La escena tiene lugar en una calle de París, en 1794. La chusma enardecida está sedienta de sangre Es Georg Büchner (1813-1837) quien la recrea en su obra cumbre, “La muerte de Danton”, una pieza teatral (o más bien, según los alemanes, un “Buchdrama”, esto es, para ser leída más que para ser representada sobre la escena) que escribió a los 21 años y en cinco semanas, mientras se escondía en Estraburgo de la persecución de la policía. Büchner era un revolucionario, un conspirador político, adepto a las sociedades secretas.

El padre de Büchner había sido cirujano del Gran Ejército de Napoléon. Georg Büchner nació cerca de Darmstadt el 17 de octubre de 1813, el día en que se decidió la batalla de Leipzig, o la “batalla de las naciones” (“Völkerschlacht”), es decir, cuando “los pueblos” se rebelaron contra Napoléon. Al día siguiente de la victoria quemaron, en Alemania, ejemplares del Código civil de Napoléon. Horrorizado, Heinrich Heine (el único judío a quien luego Adolf Hitler no pudo borrar durante el III Reich de la cultura alemana, debido a su poema “Lorelei”) escribió que el pueblo que quemaba libros, un día quemaría seres humanos.

Büchner, con su padre napoleónico, y, por lo mismo, con ese determinismo poético en sentido contrario de haber nacido el día de la “batalla de las naciones”, acaso estaba destinado a ser ese político progresista. Defendía ideas socialistas, cercanas a Auguste Blanqui, y fue influenciado además por Babeuf y esa especie de “comunismo utópico” de Henri de Saint-Simon.

Sin embargo, el revolucionario de Büchner, habitado por la epopeya francesa, produjo con su “Muerte de Danton”, una de las obras más profundamente contrarrevolucionarias jamás escritas.

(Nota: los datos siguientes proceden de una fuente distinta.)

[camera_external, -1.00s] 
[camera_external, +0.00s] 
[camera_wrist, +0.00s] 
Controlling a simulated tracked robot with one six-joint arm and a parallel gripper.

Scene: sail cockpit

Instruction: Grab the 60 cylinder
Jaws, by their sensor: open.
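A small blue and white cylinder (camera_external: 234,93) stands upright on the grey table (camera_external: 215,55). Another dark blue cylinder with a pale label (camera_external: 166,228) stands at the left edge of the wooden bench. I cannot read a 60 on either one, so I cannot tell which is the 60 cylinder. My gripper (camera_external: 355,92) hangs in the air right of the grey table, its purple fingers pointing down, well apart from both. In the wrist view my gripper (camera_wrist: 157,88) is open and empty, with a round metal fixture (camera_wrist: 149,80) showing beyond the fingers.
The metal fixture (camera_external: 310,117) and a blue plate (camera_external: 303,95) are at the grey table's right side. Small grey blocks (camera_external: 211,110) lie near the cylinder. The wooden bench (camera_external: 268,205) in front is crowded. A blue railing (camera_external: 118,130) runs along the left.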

La he visto recientemente en el Teatro de la Ville de París, en una puesta en escena de Ludovic Lagarde. Se trató de la representación en una noche de la “integral” producción teatral de Büchner (la cual incluye, además de “La muerte de Danton”, “Woyzeck” y “Leoncio y Lena”), un maratón wagneriano de cinco horas, en el que la pieza consagrada a la Revolución francesa (reducida en el montaje a una hora y cuarenta minutos, en un acto sobre sus tres originales) es el punto culminante. Lo que el público sabía o intuía de antemano, demostrado con una detención colectiva de la respiración al iniciarse la obra.

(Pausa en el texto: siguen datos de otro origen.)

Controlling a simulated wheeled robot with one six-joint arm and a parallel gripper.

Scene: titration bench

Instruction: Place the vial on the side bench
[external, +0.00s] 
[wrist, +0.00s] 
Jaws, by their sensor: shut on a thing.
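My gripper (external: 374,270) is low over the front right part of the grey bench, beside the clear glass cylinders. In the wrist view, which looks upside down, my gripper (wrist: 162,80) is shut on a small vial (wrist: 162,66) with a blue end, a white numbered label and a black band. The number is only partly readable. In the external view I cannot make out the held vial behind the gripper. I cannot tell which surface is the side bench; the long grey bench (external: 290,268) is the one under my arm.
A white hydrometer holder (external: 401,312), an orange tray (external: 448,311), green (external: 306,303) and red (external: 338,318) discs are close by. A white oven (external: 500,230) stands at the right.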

Büchner escogió el enfrentamiento entre Danton y Robespierre, como la clave de su visión sobre la Revolución francesa.

La pieza tiene lugar en 1794. Saint-Just le fabrica una acusación a Danton, presunto conspirador con el traidor general Dumouriez para derrocar al gobierno revolucionario y restaurar la monarquía. Con él, sus partidarios, los dantonistas, los “indulgentes”, son igualmente sospechosos de conspiración.

Danton había sido, no obstante, el gran “héroe” de la Revolución. Había liderado las jornadas de agosto de 1792 que echaron a Louis XVI. Luego, sobre él cayó la responsabilidad de las abominables Masacres de septiembre de 1792, en las que en apenas cuatro días se ejecutaron sumariamente más de 1300 personas en París, y unas 130 en el resto de Francia. Horrorizado con el pueblo que hacía justicia con sus manos, creó el Tribunal Revolucionario para que la violencia revolucionaria se encauzara institucionalmente. Liquidó a los girondinos, y había dominado el Comité de Salut Public (comité de salvación pública) entre el 6 de abril y el 10 de julio de 1793.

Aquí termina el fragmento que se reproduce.